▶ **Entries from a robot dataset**

--- begin ---

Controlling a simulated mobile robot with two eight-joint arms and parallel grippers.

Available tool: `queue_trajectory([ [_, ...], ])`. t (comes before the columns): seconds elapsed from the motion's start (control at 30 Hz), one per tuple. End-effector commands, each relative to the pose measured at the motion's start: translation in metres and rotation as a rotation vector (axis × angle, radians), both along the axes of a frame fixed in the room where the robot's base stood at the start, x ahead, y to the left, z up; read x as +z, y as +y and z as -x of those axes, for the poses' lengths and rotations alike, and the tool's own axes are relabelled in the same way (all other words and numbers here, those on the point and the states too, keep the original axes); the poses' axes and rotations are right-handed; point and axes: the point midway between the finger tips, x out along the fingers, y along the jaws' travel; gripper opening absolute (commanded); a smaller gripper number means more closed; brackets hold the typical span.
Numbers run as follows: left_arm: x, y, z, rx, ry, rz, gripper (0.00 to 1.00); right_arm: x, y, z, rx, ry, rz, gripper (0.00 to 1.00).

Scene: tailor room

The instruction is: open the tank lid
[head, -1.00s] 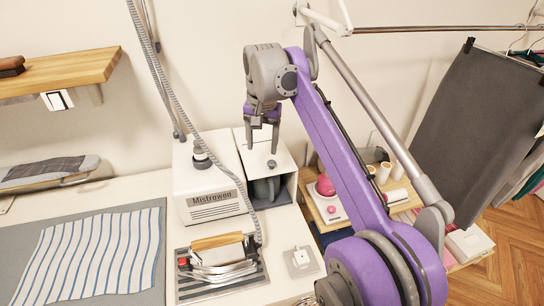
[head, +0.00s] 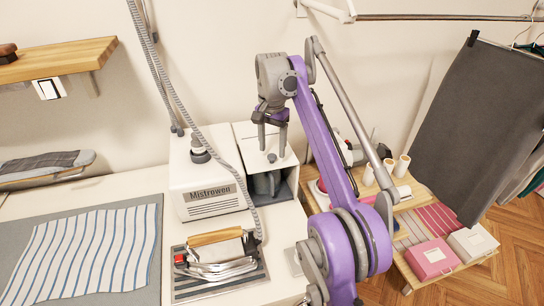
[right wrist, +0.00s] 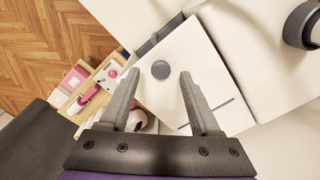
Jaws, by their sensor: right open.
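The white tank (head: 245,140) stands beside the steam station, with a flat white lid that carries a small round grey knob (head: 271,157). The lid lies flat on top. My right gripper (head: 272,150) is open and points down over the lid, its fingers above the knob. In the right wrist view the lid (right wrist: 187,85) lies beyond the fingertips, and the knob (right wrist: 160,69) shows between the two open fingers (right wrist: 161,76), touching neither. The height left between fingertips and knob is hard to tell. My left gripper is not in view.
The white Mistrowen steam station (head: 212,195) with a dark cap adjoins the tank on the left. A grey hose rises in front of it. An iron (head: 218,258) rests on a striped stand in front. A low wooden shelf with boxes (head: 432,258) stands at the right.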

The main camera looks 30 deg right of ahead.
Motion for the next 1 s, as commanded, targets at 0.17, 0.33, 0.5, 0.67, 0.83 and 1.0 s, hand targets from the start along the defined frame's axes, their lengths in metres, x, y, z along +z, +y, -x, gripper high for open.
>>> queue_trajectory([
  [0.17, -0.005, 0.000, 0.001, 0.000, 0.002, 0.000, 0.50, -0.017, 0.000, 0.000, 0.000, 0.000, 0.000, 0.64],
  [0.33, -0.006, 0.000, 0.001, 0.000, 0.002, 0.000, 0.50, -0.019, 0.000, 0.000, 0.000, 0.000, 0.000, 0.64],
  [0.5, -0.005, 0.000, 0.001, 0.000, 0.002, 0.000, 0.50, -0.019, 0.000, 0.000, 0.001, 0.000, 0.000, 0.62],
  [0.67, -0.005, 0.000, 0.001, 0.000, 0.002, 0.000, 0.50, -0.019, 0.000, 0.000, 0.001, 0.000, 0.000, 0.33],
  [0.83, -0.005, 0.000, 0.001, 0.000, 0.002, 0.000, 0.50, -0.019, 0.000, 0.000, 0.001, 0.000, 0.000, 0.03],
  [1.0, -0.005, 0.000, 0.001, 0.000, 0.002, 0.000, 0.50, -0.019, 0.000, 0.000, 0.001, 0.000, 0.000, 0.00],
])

--- end ---
--- begin ---

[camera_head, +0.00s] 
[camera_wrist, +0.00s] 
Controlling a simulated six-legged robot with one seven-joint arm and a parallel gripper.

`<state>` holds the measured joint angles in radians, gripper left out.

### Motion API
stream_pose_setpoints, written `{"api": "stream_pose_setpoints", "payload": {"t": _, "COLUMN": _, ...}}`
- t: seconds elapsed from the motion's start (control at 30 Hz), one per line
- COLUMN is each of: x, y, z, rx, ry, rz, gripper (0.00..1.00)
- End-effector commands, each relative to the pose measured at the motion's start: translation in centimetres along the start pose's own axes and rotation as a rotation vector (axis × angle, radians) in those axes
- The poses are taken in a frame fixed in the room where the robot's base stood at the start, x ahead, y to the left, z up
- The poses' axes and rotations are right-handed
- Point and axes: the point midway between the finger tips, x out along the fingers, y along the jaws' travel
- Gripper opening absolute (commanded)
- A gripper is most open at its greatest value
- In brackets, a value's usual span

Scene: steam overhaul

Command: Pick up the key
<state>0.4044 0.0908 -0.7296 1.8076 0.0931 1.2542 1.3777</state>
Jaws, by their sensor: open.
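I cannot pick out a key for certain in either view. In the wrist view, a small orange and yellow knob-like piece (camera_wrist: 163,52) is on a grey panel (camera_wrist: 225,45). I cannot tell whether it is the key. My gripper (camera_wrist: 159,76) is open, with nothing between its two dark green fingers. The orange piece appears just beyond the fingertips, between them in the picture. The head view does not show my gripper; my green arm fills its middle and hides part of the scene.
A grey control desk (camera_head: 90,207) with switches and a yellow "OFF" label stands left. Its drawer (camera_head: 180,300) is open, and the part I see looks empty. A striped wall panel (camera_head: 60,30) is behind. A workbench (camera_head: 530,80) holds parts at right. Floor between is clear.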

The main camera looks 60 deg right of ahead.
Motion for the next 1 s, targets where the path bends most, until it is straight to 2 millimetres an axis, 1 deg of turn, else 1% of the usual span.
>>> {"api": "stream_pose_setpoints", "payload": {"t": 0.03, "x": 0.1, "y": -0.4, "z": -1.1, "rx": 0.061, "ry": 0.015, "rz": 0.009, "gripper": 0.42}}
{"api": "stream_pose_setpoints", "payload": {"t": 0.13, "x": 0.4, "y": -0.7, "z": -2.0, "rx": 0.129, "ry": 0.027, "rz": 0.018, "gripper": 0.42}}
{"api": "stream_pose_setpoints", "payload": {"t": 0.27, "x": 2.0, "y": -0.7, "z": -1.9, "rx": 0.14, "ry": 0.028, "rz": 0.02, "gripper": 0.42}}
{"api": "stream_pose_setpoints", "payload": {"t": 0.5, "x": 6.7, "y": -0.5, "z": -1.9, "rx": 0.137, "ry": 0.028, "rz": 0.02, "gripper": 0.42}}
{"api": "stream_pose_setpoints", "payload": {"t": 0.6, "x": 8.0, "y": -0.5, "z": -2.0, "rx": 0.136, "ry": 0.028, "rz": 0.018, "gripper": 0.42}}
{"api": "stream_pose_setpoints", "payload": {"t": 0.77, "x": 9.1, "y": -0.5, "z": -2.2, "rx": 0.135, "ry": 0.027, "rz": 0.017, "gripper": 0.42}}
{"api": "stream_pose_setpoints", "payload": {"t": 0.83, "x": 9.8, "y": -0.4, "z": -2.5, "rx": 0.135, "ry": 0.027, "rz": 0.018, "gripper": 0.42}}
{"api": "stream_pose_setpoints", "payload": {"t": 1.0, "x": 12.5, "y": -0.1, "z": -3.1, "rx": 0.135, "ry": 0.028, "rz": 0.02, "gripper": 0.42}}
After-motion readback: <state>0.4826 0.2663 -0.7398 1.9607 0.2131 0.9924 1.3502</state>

--- end ---

▶ **What to produce**
Repeat word for word the lines from the line containing "- End-effector commands, each" to the line containing "- In brackets, a value's usual span", both lines included; nothing else should appear.

▶ **Output for this task**
- End-effector commands, each relative to the pose measured at the motion's start: translation in centimetres along the start pose's own axes and rotation as a rotation vector (axis × angle, radians) in those axes
- The poses are taken in a frame fixed in the room where the robot's base stood at the start, x ahead, y to the left, z up
- The poses' axes and rotations are right-handed
- Point and axes: the point midway between the finger tips, x out along the fingers, y along the jaws' travel
- Gripper opening absolute (commanded)
- A gripper is most open at its greatest value
- In brackets, a value's usual span

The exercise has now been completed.